There’s not much plot given in this first issue; we have a phone conversation that seems to kick off the decision-making for our protagonist, a Minister in the British Parliament being offered the chance to become the Prime Minister and bring respectability back to the office. It seems that this will be an exploration of the pros and cons of our current systems of democracy. Do we really want anyone to be able to lead, when certain decisions can have world-spanning repercussions (such as Brexit), or should there be some sort of base level of competency that we should be asking for in our leadership? And can someone implement unattractive policy that will eventually produce popular results without losing the support to push it past the uncomfortable stage where the benefits can be reaped?

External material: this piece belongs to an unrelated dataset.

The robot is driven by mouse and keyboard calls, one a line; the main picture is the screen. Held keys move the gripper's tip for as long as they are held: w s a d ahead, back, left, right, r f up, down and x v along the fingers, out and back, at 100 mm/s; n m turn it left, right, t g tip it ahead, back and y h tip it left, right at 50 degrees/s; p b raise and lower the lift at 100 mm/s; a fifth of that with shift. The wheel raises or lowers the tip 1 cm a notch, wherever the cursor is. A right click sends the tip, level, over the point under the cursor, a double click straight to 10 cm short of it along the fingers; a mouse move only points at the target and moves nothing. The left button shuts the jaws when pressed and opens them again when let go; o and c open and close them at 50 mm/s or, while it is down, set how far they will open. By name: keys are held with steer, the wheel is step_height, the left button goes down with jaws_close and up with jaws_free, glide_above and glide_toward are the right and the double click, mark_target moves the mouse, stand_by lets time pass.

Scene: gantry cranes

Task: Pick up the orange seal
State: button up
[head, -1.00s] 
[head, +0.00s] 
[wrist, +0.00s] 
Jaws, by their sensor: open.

The artwork in this work comes across as very British, with a subdued palette that reinforces not only an American’s imagining of England but also reinforcing the mutability of the choices being considered. There’s not much in the way of action, as things are primarily happening in our protagonist’s head, but the compositions are stark and telling in their way of supporting the narrative. Distracted and pensive looks surrounded by the everyday casual grace of people surrounding her seem to be the primary style of the book, and it reminds the reader very well of British dramas high on tension and muted passions.
Fans of slow-burn thrillers and political intrigue will enjoy Queen thoroughly. The content is current and interesting and will cause anyone to question themselves and the world they live in in a positive and constructive way. There’s good conversation that work like this can inspire, and, one way or another, it will stay with you after you finish it.